Glenn Reynolds links to an article of his which discusses the problems with the general class of argument made by the Ninth Circuit, which seems to be worth reading. It doesn’t really address the decision, though. Note in particular page 30 of the decision, which postulates a sort of feudalistic state militia system in which the armies of the states are subject to federal control. This counters Reynolds’ line of argument, which requires the state militias to be protection against a tyrannical federal government. (A pity. I’m sympathetic to that line of argument.)

Death from above

The White House has approved executing US citizens as a matter of policy, as long as they’re working for Al Qaeda.

Well, that’s interesting.

The spin is that any such action will wait for Presidential approval. However, the White House is not saying that it must wait for Presidential approval — just that in practice it will. The underlying assumption is that the President has the right to authorize executions without court approval, under certain conditions.

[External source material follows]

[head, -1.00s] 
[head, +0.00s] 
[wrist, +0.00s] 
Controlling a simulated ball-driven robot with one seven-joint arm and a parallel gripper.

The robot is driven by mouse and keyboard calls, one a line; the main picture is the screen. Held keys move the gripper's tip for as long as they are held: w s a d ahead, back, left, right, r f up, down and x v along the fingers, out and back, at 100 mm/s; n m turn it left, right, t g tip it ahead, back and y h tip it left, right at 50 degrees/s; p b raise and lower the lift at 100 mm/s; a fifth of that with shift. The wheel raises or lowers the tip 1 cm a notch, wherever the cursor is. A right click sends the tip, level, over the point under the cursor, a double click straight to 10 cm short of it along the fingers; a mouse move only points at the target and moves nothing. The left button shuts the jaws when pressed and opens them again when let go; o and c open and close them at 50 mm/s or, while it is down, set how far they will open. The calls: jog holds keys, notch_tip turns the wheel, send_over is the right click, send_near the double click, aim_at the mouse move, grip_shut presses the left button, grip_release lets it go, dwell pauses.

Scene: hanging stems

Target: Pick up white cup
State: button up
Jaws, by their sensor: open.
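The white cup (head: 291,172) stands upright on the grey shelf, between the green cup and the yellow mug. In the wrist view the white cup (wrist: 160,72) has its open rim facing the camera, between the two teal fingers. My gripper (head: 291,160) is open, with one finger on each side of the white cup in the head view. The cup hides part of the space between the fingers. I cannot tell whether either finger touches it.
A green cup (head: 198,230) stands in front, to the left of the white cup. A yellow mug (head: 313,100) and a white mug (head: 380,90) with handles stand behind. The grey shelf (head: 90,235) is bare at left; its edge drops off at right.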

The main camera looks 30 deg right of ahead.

I don’t think this works. The justification is that Al Qaeda acts against American interests. There are plenty of NGOs that act against American interests. If Amnesty Internation convinces Britain to pressure the US on human rights issues, they’d be acting against American interests. By this precedent, the President would have the right to authorize executions of American members of Amnesty International.

Previously, such authorization has been reserved for cases where the American citizen is directly threatening the lives of other Americans or their allies. I.e., yes, on the battlefield you don’t have to double check with a judge and jury. This goes somewhat outside that scope.

It’s certainly true that the situation we’re in as a nation is different than any we’ve been in before. We need new rules, as I’ve noted before. However, this one fails the sniff test.